Dutch Inventor Aims to Harness the Waves to Clean Up the Seas


By Sophie Mignon | Phys Org

Rough Ocean-compressed

The Dutch inventor [21-year old Boyan Slat] of a ground-breaking project to remove millions of tonnes of plastics floating in “great garbage patches” in the oceans Wednesday unveiled his first prototype to help clean up the seas.

Boyan Slat's innovative idea—first drawn on a paper napkin when he was still in high school—seeks to use ocean currents to gather up the mass of bottles, plastic crates and other detritus sullying the planet's waters, instead of going out on an army of boats to haul it in.

“All those plastic objects, big things like bottles, crates, etc will be cut down to micro pieces over the next few decades if we don't do anything about it,” he told reporters in The Hague explaining his project The Ocean Cleanup.

“The question is: is this a future we accept will happen or do you want to create a future where the oceans become clean again?”

According to the Ocean Cleanup project, eight million tonnes of plastics enter the oceans every year, much of which has accumulated in five garbage patches, with the largest in the Pacific between California and Hawaii.

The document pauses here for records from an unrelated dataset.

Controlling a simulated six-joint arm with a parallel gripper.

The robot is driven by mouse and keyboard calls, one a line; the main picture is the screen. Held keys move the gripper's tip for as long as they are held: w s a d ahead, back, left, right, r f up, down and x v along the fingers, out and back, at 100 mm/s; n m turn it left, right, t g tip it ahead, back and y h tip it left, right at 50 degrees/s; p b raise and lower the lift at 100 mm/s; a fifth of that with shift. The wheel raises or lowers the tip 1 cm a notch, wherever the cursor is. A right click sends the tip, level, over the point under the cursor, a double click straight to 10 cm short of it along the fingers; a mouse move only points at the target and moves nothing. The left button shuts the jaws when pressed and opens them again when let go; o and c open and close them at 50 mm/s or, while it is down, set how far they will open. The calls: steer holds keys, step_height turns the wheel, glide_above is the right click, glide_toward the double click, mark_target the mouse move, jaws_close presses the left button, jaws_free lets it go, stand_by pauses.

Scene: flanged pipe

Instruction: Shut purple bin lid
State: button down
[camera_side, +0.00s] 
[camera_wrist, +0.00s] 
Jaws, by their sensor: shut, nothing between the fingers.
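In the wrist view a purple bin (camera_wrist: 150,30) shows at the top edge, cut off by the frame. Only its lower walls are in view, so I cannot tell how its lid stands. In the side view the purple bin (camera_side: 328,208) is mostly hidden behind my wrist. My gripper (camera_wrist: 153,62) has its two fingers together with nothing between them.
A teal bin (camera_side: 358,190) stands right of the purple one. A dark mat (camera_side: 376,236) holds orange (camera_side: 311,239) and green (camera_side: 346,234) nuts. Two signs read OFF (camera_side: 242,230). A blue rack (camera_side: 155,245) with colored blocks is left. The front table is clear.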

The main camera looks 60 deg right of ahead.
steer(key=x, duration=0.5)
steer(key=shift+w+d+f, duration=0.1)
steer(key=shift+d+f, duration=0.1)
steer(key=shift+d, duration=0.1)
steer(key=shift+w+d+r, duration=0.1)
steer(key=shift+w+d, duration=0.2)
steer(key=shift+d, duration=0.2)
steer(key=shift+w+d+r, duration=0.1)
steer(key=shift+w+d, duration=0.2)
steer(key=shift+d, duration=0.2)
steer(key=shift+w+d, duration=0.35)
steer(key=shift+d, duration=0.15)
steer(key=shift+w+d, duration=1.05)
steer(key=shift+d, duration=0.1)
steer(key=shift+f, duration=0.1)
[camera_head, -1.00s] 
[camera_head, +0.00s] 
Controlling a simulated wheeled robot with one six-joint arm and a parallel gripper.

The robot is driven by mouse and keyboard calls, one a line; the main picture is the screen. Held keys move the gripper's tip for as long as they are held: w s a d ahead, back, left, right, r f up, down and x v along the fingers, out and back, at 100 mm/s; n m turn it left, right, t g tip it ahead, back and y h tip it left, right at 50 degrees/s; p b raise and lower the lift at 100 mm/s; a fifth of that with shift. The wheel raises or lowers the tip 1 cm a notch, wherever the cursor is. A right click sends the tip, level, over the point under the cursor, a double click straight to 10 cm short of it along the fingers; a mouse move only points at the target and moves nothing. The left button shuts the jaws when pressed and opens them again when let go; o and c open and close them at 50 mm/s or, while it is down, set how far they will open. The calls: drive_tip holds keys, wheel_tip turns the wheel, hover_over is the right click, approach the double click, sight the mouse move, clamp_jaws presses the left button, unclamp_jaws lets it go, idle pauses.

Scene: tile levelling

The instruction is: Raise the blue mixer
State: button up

The micro pieces released as the plastics break down are dispersed through the seas, entering the food chain with harmful effects for all marine life.

But the 21-year-old believes his project can harness the power of the currents to help the great cleanup.

“Why move through the ocean if the ocean can move through you?” Slat asked at the press conference in the harbour in the port of Scheveningen, on the outskirts of The Hague.

His idea is a 100-kilometre (60-mile) long V-shaped barrier made up of large buoys which floats on the ocean, trailing a three-metre (nine-foot) long curtain from its arms into the water.

The aim is to stop the plastic as it bobs along, gathering into one place so it can then be gathered up into a container and taken for recycling.

A smaller 100-metre (feet) prototype unveiled Wednesday will be taken out into the North Sea on Thursday for a year-long series of tests some 23 kilometres (12 nautical miles) off the Dutch coast.

[Read more here]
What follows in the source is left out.